THE APPARATUS OF IMPUNITY? Human rights violations and the Northern Ireland conflict
A narrative of official limitations on post-Agreement investigative mechanisms
To date there has been no overarching legacy commission or transitional justice mechanism to deal with the legacy of the Northern Ireland conflict. Instead a number of criminal justice system mechanisms examine unresolved conflict-related deaths. Such mechanisms were largely prompted by a series of Article 2 ECHR ‘right to life’ judgments in the European Court of Human Rights against the UK. This led to Government adopting a ‘package of measures’ it argued would meet its human rights obligations for effective, independent investigations. The package included changes to the inquest and prosecution systems. It also included reference to public inquiries, the PSNI Historical Enquiries Team (HET) and the Police Ombudsman’s role in investigating the past. Serious limitations however have become apparent in relation to these mechanisms which have militated against their capacity to provide accountability for human rights violations.
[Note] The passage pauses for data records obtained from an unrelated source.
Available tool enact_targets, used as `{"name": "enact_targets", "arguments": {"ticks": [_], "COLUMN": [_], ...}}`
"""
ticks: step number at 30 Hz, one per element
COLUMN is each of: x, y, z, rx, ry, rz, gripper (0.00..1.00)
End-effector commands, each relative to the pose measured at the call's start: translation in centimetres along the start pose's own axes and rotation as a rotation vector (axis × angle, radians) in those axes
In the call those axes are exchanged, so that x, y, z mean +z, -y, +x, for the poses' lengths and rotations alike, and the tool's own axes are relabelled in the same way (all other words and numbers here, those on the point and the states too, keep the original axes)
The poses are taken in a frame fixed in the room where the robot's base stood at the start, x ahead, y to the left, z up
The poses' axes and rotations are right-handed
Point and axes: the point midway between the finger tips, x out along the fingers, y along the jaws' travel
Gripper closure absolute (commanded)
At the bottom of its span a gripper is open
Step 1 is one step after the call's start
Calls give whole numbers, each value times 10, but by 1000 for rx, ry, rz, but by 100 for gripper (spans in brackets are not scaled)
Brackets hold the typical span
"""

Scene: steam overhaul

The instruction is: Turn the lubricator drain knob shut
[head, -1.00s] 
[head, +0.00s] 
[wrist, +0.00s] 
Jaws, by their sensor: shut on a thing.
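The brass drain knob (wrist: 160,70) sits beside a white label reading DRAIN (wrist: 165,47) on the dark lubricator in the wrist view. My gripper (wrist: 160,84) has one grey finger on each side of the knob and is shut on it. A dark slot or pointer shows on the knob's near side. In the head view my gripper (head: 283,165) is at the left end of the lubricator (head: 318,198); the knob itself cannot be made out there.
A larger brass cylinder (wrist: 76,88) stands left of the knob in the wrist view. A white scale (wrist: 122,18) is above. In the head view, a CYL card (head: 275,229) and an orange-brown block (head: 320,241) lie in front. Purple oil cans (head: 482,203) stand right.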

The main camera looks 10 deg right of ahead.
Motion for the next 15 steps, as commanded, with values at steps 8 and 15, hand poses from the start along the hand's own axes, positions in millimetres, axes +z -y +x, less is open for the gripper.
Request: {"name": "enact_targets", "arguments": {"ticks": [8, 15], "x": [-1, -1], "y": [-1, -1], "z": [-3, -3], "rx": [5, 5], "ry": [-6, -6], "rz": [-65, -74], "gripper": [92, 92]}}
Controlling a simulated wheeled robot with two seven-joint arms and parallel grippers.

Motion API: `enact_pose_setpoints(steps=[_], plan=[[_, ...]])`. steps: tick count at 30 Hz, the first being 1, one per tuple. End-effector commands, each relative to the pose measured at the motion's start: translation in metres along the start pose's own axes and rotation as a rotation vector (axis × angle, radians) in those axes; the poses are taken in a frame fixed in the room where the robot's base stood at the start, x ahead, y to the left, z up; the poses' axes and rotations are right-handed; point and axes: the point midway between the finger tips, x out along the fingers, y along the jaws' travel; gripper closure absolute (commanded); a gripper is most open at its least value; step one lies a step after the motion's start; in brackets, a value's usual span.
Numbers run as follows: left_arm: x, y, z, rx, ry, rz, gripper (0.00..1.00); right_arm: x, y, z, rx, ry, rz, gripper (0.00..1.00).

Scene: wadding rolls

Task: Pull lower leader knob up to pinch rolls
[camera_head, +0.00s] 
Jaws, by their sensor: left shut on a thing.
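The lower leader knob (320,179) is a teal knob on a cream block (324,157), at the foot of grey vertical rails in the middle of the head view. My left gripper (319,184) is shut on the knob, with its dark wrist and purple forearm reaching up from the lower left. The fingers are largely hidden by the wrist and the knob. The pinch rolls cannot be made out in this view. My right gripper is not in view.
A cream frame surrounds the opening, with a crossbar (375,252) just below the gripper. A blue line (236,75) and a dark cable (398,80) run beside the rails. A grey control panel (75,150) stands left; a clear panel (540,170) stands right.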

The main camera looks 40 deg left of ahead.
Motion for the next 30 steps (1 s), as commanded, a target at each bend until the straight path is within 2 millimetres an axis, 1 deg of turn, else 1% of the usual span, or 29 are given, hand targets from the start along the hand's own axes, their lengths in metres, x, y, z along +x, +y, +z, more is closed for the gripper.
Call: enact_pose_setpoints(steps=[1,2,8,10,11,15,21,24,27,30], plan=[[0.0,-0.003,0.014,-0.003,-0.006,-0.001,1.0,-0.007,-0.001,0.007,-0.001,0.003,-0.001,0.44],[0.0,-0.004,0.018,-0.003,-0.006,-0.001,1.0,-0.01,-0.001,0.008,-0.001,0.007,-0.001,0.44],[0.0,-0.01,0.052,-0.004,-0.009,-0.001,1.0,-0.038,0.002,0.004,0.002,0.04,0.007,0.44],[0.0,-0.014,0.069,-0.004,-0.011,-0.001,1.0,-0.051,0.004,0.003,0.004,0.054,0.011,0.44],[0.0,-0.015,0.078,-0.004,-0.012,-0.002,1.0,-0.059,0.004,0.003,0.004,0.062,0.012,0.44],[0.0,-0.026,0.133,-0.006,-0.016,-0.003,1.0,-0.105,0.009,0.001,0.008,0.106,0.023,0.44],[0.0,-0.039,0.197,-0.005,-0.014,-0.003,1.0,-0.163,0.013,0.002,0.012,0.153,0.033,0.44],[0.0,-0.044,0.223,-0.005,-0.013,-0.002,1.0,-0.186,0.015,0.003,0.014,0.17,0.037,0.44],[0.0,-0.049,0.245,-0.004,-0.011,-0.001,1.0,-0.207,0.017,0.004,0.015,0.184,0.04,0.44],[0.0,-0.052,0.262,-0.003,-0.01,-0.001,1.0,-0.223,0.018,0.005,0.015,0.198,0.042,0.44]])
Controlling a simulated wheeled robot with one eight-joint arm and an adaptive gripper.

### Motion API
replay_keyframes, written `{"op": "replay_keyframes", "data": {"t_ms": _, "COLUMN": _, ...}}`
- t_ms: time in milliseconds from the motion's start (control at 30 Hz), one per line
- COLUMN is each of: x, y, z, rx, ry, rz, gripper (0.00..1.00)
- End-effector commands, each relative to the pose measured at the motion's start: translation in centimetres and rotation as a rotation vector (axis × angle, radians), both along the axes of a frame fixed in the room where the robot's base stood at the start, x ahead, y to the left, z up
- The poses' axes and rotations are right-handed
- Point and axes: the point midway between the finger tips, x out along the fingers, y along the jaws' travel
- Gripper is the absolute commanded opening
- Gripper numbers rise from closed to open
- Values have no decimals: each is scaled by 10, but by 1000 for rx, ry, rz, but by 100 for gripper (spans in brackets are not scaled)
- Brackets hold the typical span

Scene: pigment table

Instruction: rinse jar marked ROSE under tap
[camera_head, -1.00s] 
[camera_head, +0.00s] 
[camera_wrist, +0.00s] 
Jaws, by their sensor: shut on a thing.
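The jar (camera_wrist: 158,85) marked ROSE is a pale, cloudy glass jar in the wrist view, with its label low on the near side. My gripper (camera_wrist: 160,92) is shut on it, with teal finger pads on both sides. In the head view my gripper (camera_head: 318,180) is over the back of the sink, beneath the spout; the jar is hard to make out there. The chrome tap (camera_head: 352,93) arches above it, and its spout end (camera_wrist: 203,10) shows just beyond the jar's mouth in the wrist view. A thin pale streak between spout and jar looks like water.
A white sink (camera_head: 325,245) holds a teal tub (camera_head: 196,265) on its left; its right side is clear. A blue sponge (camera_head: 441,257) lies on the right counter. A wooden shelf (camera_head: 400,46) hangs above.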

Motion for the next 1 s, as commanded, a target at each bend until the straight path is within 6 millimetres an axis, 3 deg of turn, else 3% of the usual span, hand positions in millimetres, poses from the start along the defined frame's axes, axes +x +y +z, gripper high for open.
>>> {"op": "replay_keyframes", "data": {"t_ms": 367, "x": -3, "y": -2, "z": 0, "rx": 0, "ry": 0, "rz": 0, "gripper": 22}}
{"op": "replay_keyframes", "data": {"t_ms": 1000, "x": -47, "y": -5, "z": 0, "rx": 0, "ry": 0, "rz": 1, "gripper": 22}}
Elements of the package have been shown not to have the necessary independence, effectiveness or impartiality to investigate state actors. Even those mechanisms which have been independent have faced limitations on their powers, delay or obstruction in undertaking their work.
Five years on from the 2009 Eames-Bradley proposals the 2013 Haass-O’Sullivan Proposed Agreement envisaged a single investigative mechanism, the Historical Investigations Unit (HIU), to investigate unresolved deaths. The December 2014 Stormont House Agreement committed to setting up the HIU as an independent body as well as other institutions to deal with the past. The proposed HIU has the potential to provide effective redress, yet the efficacy of such a mechanism will lie in the detail of how it operates. It is this which will determine whether it will succeed in conducting human rights compliant investigations and in achieving accountability. This report shines a light on how the current system of past investigation has been officially undermined and limited. In doing so it attempts to highlight which restrictions and practices would need to be addressed in the context of ensuring the proposed HIU and other mechanisms do not suffer similar flaws.